**Aim of the exercise**
Print, word for word, the opening line of the data below and every line after it through the line that contains "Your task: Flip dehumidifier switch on", but not the pictures.

(Robot motion calls)

══════════

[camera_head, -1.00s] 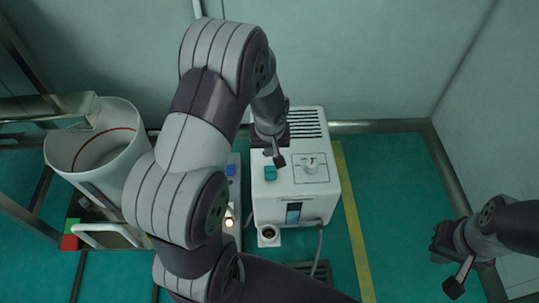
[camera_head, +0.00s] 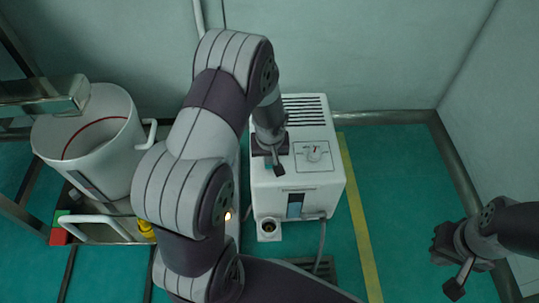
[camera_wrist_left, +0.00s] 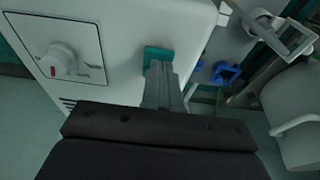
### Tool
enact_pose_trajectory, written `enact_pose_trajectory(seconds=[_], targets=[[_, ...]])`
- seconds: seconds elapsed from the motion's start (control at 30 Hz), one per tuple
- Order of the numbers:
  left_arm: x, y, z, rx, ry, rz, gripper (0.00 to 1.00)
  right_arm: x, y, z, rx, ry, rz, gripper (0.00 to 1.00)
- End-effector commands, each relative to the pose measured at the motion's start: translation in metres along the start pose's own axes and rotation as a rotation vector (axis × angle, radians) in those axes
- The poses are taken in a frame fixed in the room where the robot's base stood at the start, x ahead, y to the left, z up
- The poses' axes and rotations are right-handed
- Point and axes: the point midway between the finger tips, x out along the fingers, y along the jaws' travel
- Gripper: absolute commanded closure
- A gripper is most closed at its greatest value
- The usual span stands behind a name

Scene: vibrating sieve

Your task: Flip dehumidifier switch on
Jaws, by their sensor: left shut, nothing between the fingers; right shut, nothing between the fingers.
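The dehumidifier is a white box (camera_head: 325,195) with a vented top and a dial (camera_head: 315,153). Its dial (camera_wrist_left: 64,60), with a red mark, also shows in the left wrist view. The teal switch (camera_wrist_left: 153,52) is at the edge of its panel in the left wrist view; in the head view my arm hides it. My left gripper (camera_head: 277,167) is shut and empty over the box's top left part. In the wrist view its fingertips (camera_wrist_left: 159,72) are at the switch, overlapping its near edge; I cannot tell if they touch. My right gripper (camera_head: 447,272) is shut and empty, off to the right.
A white cylindrical drum (camera_head: 95,150) stands in a metal frame at the left. A blue part (camera_wrist_left: 225,72) shows beside the box in the wrist view. A cable (camera_head: 321,240) runs down in front. The green floor right of the yellow line (camera_head: 362,225) is clear.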

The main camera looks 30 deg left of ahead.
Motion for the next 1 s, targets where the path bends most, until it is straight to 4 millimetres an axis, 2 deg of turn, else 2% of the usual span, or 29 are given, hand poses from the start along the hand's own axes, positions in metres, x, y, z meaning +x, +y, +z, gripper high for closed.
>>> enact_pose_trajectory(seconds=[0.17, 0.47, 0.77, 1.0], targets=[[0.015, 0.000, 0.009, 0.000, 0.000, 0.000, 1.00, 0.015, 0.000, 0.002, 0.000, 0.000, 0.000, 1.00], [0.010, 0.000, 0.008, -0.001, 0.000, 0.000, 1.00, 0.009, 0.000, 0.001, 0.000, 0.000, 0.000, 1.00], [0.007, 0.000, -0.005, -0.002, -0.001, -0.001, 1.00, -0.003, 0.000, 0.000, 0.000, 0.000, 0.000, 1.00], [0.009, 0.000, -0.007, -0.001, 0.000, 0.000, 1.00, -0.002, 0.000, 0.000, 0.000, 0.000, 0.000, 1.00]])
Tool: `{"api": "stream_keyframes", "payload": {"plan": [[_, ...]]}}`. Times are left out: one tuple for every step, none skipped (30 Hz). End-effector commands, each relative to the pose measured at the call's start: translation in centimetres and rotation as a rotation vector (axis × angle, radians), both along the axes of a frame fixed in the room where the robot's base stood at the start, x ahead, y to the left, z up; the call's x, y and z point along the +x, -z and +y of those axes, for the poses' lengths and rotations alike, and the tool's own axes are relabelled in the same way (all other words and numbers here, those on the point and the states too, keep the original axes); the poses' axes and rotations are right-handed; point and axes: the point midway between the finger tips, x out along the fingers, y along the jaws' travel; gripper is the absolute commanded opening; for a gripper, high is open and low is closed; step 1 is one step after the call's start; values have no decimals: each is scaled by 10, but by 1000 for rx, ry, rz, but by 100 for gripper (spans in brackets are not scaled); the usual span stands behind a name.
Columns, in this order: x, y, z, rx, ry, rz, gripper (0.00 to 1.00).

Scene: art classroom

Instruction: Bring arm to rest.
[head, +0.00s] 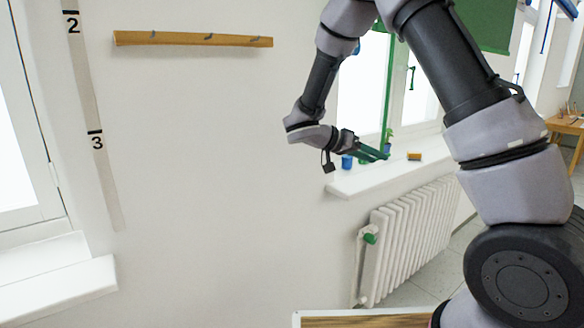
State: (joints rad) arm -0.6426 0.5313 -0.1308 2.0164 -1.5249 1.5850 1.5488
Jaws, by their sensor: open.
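My arm reaches in from the right side of the head view, bends at the top and hangs down to the wrist. My gripper (373,152) is at its end, in front of the windowsill in the picture, and points right and slightly down. Its fingers look green and small; no object shows between them. It appears open and in the air. The exact gap between the fingers is hard to see at this angle.
A windowsill (400,174) holds a blue cup (347,162), an orange-brown block (414,156) and a small plant (389,134). A white radiator (410,240) stands below. A wooden hook rail (190,39) hangs on the wall. A wood-topped surface (365,321) shows at the bottom.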

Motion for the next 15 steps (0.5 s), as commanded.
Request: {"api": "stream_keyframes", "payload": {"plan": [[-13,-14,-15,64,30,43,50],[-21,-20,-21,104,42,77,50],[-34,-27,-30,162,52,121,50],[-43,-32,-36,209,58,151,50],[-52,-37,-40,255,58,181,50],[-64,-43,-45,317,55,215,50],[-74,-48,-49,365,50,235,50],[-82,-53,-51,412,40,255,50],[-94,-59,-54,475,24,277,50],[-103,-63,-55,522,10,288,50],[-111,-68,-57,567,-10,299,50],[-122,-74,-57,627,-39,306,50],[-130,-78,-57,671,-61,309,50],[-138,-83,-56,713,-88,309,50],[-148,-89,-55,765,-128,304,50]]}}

══════════

**Correct output**
[camera_head, -1.00s] 
[camera_head, +0.00s] 
[camera_wrist_left, +0.00s] 
### Tool
enact_pose_trajectory, written `enact_pose_trajectory(seconds=[_], targets=[[_, ...]])`
- seconds: seconds elapsed from the motion's start (control at 30 Hz), one per tuple
- Order of the numbers:
  left_arm: x, y, z, rx, ry, rz, gripper (0.00 to 1.00)
  right_arm: x, y, z, rx, ry, rz, gripper (0.00 to 1.00)
- End-effector commands, each relative to the pose measured at the motion's start: translation in metres along the start pose's own axes and rotation as a rotation vector (axis × angle, radians) in those axes
- The poses are taken in a frame fixed in the room where the robot's base stood at the start, x ahead, y to the left, z up
- The poses' axes and rotations are right-handed
- Point and axes: the point midway between the finger tips, x out along the fingers, y along the jaws' travel
- Gripper: absolute commanded closure
- A gripper is most closed at its greatest value
- The usual span stands behind a name

Scene: vibrating sieve

Your task: Flip dehumidifier switch on

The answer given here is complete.